The Michigan legislature was considering an “anti-Sharia” law. Interestingly, the Catholic bishops of Michigan opposed the law. The bill prohibits the application of foreign law in Michigan, and is aimed and prohibiting the use of Sharia law in Muslim communities. The bishops are worried that the law would impact the application of Catholic canon law, which predates U.S. civil laws and is essential to the function of the Church.
Citizens concerned about religious freedom should think carefully about anti-Sharia laws. University of St. Thomas law professor Robert Vischer wrote a thoughtful piece about the dangers of such laws in First Things in March. He said,
When state legislators across the country line up behind such bills, the aim is not primarily legal reform—it is political grandstanding aimed at reassuring nervous constituents that Sharia law will be kept out of our courts. This serves only to fan the flames of religious intolerance while nurturing public acceptance of the notion that the religious commitments of our citizens have no place in our courts.

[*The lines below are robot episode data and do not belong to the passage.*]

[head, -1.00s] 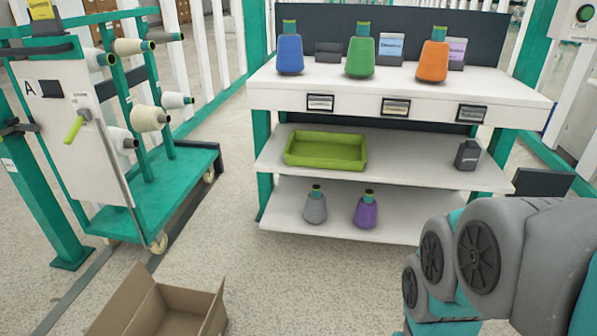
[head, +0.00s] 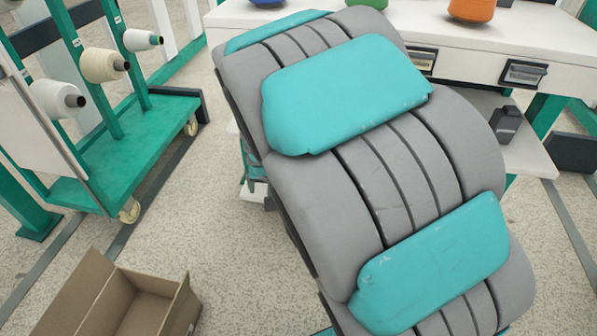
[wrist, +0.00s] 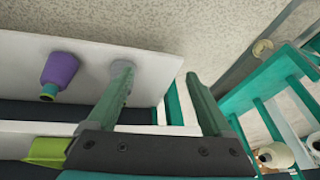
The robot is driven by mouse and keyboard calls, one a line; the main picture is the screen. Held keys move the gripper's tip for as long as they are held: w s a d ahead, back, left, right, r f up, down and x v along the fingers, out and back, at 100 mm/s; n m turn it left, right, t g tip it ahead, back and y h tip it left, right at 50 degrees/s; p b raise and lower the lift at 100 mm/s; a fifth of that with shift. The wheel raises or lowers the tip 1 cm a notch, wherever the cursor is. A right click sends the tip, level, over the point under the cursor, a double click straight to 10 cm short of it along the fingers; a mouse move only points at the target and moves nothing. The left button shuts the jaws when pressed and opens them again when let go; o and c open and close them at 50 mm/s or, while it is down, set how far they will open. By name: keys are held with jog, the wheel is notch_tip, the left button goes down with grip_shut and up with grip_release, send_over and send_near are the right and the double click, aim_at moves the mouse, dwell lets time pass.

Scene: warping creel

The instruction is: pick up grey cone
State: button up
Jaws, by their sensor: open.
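In the wrist view my gripper (wrist: 158,73) is open, its two fingers apart at the edge of the white lower shelf (wrist: 25,55). A greyish shape (wrist: 123,70) shows at the left fingertip. It looks like the grey cone, mostly hidden by that finger, and I cannot tell whether they touch. The purple cone (wrist: 60,70) stands on the shelf to the left, apart from the fingers. In the head view my arm covers the lower shelf, so neither cone nor my gripper shows there.
The green tray (wrist: 45,151) is at lower left in the wrist view. A teal trolley (head: 140,145) with yarn cones stands left in the head view, an open cardboard box (head: 130,300) at lower left. A dark container (head: 507,123) is on the shelf at right.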

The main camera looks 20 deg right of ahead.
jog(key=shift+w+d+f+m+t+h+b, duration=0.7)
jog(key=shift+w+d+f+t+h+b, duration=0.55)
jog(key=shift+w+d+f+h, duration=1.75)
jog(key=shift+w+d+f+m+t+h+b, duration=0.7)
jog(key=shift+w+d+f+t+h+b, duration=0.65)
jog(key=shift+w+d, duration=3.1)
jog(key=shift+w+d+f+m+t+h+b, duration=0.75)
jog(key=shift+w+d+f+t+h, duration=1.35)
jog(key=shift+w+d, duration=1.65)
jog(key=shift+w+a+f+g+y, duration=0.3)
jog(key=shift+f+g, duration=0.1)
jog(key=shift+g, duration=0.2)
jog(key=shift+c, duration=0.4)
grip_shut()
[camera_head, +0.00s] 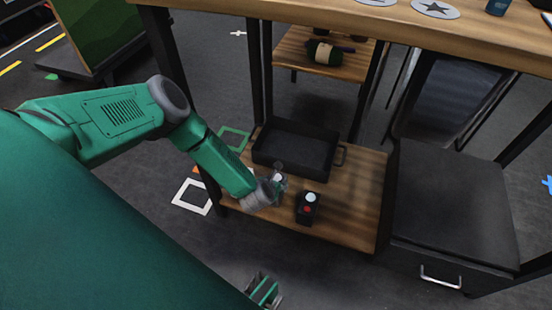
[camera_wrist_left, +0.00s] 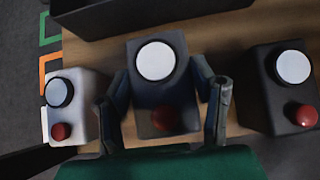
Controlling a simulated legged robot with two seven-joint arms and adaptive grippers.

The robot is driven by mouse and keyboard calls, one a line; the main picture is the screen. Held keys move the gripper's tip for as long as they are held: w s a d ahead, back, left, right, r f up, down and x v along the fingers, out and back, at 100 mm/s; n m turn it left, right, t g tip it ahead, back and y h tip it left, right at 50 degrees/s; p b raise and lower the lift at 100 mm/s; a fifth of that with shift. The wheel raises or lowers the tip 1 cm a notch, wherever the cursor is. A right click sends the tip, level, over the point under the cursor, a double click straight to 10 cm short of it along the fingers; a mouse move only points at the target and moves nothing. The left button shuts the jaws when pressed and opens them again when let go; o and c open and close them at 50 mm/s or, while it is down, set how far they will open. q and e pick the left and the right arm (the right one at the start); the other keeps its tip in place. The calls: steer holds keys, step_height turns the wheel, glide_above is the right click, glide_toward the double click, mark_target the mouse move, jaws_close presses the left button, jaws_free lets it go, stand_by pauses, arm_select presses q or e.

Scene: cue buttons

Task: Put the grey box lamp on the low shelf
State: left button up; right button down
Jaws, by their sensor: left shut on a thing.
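The grey box lamp (camera_wrist_left: 141,92), a dark grey box with a round white lamp and a red button, is between the fingers of my left gripper (camera_wrist_left: 166,98) in the left wrist view. The gripper is shut on its sides. In the head view my left gripper (camera_head: 277,187) is over the left part of the low wooden shelf (camera_head: 345,222), in front of a black tray. The gripper mostly hides the box there. I cannot tell whether the box touches the shelf.
A black box (camera_head: 306,209) with lamp and red button stands to the right on the shelf. A pale box (camera_wrist_left: 77,98) shows left of the held one in the wrist view. The black tray (camera_head: 272,160) is behind. A dark cabinet (camera_head: 450,205) stands right.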

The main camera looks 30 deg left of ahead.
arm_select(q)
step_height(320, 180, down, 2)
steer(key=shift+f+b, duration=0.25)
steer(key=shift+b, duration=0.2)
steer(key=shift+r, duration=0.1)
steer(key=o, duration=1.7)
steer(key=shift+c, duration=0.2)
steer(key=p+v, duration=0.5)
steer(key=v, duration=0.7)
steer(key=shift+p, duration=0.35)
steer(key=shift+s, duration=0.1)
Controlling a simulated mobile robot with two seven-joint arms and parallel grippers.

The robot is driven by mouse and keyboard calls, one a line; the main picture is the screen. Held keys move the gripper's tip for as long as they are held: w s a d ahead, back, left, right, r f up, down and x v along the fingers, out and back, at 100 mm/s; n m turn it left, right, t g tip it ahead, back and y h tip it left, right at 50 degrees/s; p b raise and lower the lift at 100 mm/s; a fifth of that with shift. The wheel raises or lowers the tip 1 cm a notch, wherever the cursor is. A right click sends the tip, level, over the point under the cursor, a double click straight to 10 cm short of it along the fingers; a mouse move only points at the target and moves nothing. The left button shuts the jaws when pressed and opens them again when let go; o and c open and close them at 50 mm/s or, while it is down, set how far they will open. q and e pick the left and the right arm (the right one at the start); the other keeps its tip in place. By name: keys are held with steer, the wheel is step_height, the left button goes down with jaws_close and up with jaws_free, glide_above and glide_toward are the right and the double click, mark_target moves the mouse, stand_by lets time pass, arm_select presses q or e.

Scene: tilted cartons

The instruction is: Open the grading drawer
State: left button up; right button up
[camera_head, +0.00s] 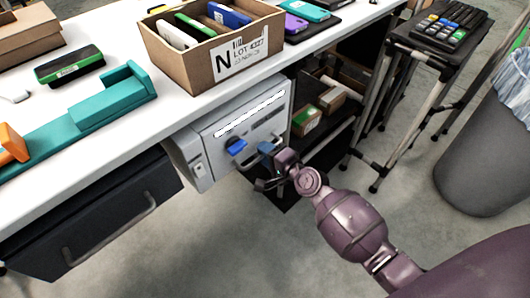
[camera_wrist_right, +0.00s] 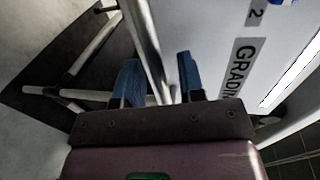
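The grading drawer (camera_head: 235,120) is a light grey-white front with a pale label strip, mounted under the white worktop. In the right wrist view its white face (camera_wrist_right: 217,28) carries a dark label reading "GRADIN…" and "2". My right gripper (camera_head: 253,150) is at the lower part of this front, its blue fingertips apart. In the right wrist view my right gripper (camera_wrist_right: 158,78) is open, with a metal bar (camera_wrist_right: 146,40) running between the fingers. The bar looks like the drawer handle; I cannot tell whether the fingers touch it. My left gripper is out of view.
A dark drawer (camera_head: 95,225) with a bar handle hangs left of the grading drawer. A cardboard carton (camera_head: 205,60) marked "N LOT" stands on the worktop (camera_head: 180,105) above. A stool (camera_head: 400,50) and a grey bin (camera_head: 490,150) stand at right. The floor in front is clear.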

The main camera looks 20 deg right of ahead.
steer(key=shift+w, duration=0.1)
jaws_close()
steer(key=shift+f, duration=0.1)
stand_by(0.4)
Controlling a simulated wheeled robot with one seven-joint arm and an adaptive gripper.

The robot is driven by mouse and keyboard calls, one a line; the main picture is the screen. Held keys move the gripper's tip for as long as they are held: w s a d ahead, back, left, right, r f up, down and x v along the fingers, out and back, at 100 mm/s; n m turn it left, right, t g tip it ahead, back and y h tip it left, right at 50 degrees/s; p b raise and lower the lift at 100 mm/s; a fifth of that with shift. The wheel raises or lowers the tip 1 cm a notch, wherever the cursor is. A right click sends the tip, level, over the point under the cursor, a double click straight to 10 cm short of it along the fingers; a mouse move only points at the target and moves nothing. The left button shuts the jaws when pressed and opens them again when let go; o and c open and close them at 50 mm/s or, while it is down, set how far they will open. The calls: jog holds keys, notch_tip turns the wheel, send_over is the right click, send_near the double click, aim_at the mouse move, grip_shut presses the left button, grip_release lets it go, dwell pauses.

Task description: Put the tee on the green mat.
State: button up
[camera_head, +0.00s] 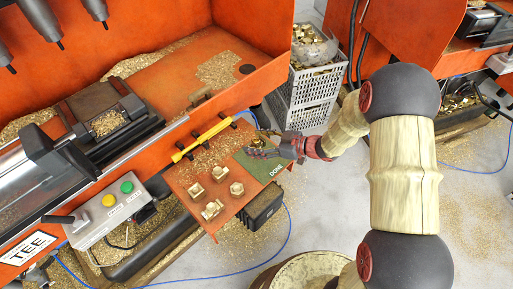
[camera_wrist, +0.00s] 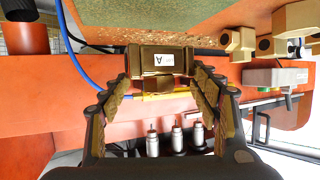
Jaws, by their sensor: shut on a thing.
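The tee (camera_wrist: 161,59) is a brass fitting with a white label marked A, held between the fingers in the wrist view. My gripper (camera_wrist: 161,78) is shut on it. In the head view my gripper (camera_head: 268,147) is over the far part of the small orange shelf, at the green mat (camera_head: 262,165). The tee is mostly hidden there by the fingers. The mat bears the word DONE, and its far part is covered by my gripper. The mat also shows as a green surface in the wrist view (camera_wrist: 110,12). I cannot tell the exact gap between tee and mat.
Several brass fittings (camera_head: 213,210) stand on the orange shelf (camera_head: 190,172), left of the mat. A yellow bar (camera_head: 203,138) runs along its back edge. Grey crates (camera_head: 308,85) stand behind. A control box (camera_head: 108,210) with buttons is at the left. Brass chips lie around.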

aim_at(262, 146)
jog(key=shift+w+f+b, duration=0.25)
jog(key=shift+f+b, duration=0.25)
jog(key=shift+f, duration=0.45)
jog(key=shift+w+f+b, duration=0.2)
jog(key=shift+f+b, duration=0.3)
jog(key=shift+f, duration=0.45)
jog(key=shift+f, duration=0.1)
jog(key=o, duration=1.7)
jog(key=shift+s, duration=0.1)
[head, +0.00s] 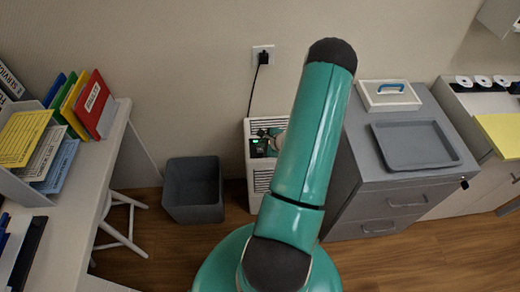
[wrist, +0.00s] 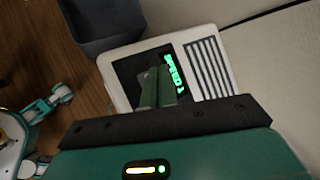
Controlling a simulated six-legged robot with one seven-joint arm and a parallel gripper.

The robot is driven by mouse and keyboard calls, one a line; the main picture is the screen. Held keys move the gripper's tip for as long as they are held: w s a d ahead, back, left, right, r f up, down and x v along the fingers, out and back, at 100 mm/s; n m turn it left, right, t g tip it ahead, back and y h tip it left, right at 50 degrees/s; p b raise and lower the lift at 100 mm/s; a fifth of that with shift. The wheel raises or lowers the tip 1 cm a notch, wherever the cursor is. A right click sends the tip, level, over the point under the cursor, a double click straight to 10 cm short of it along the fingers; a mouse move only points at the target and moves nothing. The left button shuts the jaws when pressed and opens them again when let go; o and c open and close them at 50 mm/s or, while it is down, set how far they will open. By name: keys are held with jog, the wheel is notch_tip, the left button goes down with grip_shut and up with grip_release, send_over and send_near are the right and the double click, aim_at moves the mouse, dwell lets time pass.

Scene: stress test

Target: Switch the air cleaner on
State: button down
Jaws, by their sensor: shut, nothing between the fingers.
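The air cleaner (head: 259,182) is a white box with slatted vents, standing on the floor against the wall, partly hidden behind my arm in the head view. In the wrist view the air cleaner (wrist: 205,62) shows a white top with a grille and a dark control panel (wrist: 126,72). Green lit letters (wrist: 174,71) on the panel appear to read "SPEED 1". My gripper (wrist: 154,74) is shut and empty, its fingertips over the panel. They hide part of it, and I cannot tell whether they touch it.
A grey bin (head: 194,190) stands left of the air cleaner. A grey drawer cabinet (head: 390,190) with trays on top stands to the right. A black cord (head: 254,92) runs up to a wall outlet (head: 263,55). A desk (head: 88,160) with folders is at left.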

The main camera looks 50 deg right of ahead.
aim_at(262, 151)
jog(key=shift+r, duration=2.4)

Anti-Sharia activists passed such an amendment in Oklahoma. It was aimed narrowly at Muslims and was thrown out by the courts. As a result, anti-Sharia activists are aiming more broadly, at all religious legal systems. Laws such as that proposed in Michigan are a threat to all religions, and would deny to use of any system of religious law, and the application of that law in U.S. courts. As Vischer notes,
Though popular with secularists and religious conservatives, anti-Sharia legislation does not defend against theocracy but calls into question our society’s fundamental commitments to meaningful religious liberty and meaningful access to the courts. These commitments have been relied on by generations of Protestants, Catholics, Mormons, and Jews, and to try to remove them for Muslims both is unjust to Muslims and sets a dangerous precedent for other religious groups.